■ **RAW DATA**
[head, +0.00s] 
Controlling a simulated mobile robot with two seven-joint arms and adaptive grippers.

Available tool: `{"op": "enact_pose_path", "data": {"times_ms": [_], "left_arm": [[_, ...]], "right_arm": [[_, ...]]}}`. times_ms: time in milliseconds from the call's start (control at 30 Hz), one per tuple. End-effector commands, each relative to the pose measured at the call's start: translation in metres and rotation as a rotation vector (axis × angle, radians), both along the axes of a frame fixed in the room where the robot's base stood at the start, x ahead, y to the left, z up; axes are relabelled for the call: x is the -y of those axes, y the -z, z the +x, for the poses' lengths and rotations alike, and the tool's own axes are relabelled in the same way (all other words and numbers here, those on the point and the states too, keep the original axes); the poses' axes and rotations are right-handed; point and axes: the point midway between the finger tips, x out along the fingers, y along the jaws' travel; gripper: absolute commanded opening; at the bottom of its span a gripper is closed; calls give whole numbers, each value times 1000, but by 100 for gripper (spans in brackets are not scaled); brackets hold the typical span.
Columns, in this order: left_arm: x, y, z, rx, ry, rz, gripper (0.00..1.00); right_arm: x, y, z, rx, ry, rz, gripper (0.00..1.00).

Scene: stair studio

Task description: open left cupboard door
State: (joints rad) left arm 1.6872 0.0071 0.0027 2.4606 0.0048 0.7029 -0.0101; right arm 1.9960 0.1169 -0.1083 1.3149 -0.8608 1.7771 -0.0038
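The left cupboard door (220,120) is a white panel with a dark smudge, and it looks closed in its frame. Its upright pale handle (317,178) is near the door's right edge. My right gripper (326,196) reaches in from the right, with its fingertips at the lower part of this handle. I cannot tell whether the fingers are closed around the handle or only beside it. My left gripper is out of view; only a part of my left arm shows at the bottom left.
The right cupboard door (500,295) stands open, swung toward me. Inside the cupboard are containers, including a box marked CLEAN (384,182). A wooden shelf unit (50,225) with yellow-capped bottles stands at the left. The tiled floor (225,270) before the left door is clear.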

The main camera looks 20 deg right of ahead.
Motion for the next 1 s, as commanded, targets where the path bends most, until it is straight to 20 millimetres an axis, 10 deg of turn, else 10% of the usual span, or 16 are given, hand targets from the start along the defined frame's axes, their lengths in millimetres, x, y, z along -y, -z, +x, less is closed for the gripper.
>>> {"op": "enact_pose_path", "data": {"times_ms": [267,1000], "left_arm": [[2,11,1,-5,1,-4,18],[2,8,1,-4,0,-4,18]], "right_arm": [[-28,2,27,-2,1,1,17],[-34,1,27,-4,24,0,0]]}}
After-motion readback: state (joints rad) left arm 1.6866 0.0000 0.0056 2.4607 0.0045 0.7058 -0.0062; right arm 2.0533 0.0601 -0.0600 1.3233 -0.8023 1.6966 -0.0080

■ **REQUEST**
Retype all of the data shown above, word for word.

■ **EXERCISE OUTPUT**
[head, +0.00s] 
Controlling a simulated mobile robot with two seven-joint arms and adaptive grippers.

Available tool: `{"op": "enact_pose_path", "data": {"times_ms": [_], "left_arm": [[_, ...]], "right_arm": [[_, ...]]}}`. times_ms: time in milliseconds from the call's start (control at 30 Hz), one per tuple. End-effector commands, each relative to the pose measured at the call's start: translation in metres and rotation as a rotation vector (axis × angle, radians), both along the axes of a frame fixed in the room where the robot's base stood at the start, x ahead, y to the left, z up; axes are relabelled for the call: x is the -y of those axes, y the -z, z the +x, for the poses' lengths and rotations alike, and the tool's own axes are relabelled in the same way (all other words and numbers here, those on the point and the states too, keep the original axes); the poses' axes and rotations are right-handed; point and axes: the point midway between the finger tips, x out along the fingers, y along the jaws' travel; gripper: absolute commanded opening; at the bottom of its span a gripper is closed; calls give whole numbers, each value times 1000, but by 100 for gripper (spans in brackets are not scaled); brackets hold the typical span.
Columns, in this order: left_arm: x, y, z, rx, ry, rz, gripper (0.00..1.00); right_arm: x, y, z, rx, ry, rz, gripper (0.00..1.00).

Scene: stair studio

Task description: open left cupboard door
State: (joints rad) left arm 1.6872 0.0071 0.0027 2.4606 0.0048 0.7029 -0.0101; right arm 1.9960 0.1169 -0.1083 1.3149 -0.8608 1.7771 -0.0038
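The left cupboard door (220,120) is a white panel with a dark smudge, and it looks closed in its frame. Its upright pale handle (317,178) is near the door's right edge. My right gripper (326,196) reaches in from the right, with its fingertips at the lower part of this handle. I cannot tell whether the fingers are closed around the handle or only beside it. My left gripper is out of view; only a part of my left arm shows at the bottom left.
The right cupboard door (500,295) stands open, swung toward me. Inside the cupboard are containers, including a box marked CLEAN (384,182). A wooden shelf unit (50,225) with yellow-capped bottles stands at the left. The tiled floor (225,270) before the left door is clear.

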The main camera looks 20 deg right of ahead.
Motion for the next 1 s, as commanded, targets where the path bends most, until it is straight to 20 millimetres an axis, 10 deg of turn, else 10% of the usual span, or 16 are given, hand targets from the start along the defined frame's axes, their lengths in millimetres, x, y, z along -y, -z, +x, less is closed for the gripper.
>>> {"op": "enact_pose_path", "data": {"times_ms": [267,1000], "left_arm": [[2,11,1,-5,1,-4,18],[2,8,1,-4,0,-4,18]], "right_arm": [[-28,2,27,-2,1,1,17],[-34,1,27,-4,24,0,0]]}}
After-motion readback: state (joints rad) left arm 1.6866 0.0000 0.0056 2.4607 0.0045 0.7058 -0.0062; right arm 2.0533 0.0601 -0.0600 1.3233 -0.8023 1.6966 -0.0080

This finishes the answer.